Consider a store operation Svisible seen by a load L.

If L and Svisible are performed by the same thread, then Svisible must be sequenced before L to be consistent with the intra-thread sequencing rules. Hence Svisible hb+ L.

Next consider the case in which they are performed by different threads.

If L happens before Svisible, we have both L precedes Svisible, and Svisible precedes L, and therefore L precedes L, which is impossible.

If neither of Svisible and L happen before each other, there is a data race, again violating our assumption.

Thus Svisible must happen before L, and thus in all cases Svisible hb+ L, and they are correspondingly ordered in T.

Now assume that another store Smiddle appears between Svisible and L in T.

We know from the fact that T is an extension of hb+, that we cannot have either of

L hb+ Smiddle

Smiddle hb+ Svisible

since that would be inconsistent with the reverse ordering in T.

However all three operations conflict and we have no data races. Hence they must all be ordered by happens-before and thus hb+. But this violates the second clause of 1.10p10, the definition of a consistent execution, concluding the proof.

I believe this also holds if a data race is defined as a store occurring simultaneously with (or adjacent to in a sequential interleaving) a load or a store, so long as we restrict synchronization operations to simple locks without a trylock primitive. See Boehm, "Reordering Constraints for Pthread-Style Locks" for details.

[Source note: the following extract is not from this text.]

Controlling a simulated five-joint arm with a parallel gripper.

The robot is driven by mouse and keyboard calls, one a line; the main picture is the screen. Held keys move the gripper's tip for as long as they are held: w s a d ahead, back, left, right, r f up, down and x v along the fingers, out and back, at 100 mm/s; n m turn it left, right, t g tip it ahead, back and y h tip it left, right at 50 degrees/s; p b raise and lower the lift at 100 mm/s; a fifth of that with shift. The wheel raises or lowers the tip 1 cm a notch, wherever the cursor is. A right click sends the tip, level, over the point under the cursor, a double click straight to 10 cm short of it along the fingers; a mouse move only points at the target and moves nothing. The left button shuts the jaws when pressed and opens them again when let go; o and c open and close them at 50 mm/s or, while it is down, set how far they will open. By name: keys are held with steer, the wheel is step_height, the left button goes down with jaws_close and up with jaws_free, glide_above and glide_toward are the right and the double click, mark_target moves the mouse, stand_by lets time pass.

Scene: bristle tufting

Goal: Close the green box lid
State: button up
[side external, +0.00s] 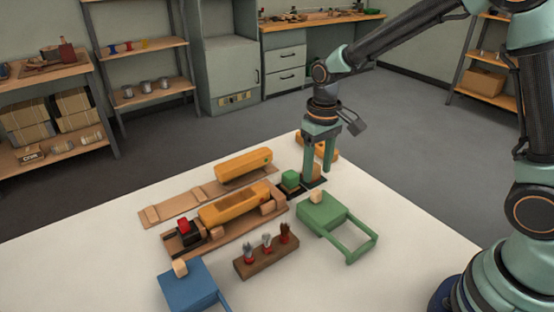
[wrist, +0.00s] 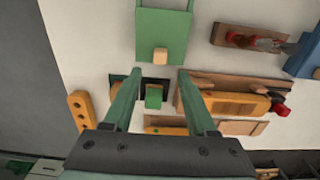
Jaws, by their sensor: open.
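The green box (side external: 357,243) stands on the white table, right of centre in the side view. It shows as a flat green lid panel (side external: 321,211) with a small beige knob (side external: 316,197) and an open green frame reaching toward the front right. In the wrist view the green lid panel (wrist: 165,35) is at the top, its beige knob (wrist: 160,54) toward me. My gripper (side external: 318,177) points down behind the green box, apart from the knob. In the wrist view its fingers (wrist: 162,76) are spread, with a small green block (wrist: 153,97) seen between them.
Left of the box lie a wooden fixture with a yellow brush body (side external: 234,204), another yellow body (side external: 243,165), and a brown holder (side external: 266,259) with several bristle tufts. A blue box (side external: 187,288) with a beige knob is at the front. Bare table lies around the green box's front.

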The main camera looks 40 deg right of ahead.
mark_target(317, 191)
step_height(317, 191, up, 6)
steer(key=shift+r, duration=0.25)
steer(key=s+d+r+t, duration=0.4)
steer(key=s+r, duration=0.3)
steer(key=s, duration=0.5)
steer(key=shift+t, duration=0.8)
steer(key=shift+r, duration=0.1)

None of the above applies if we allow load_acquire and store_release operations, since the synchronization operations themselves may not behave in a sequentially consistent manner. In particular, consider the following example from the strawman proposal:

Thread1 Thread2
store_release(&y, 1);
r1 = load_acquire(&x);
store_release(&x, 1);
r2 = load_acquire(&y);

This allows r1 = r2 = 0, where sequential consistency (and Java) do not.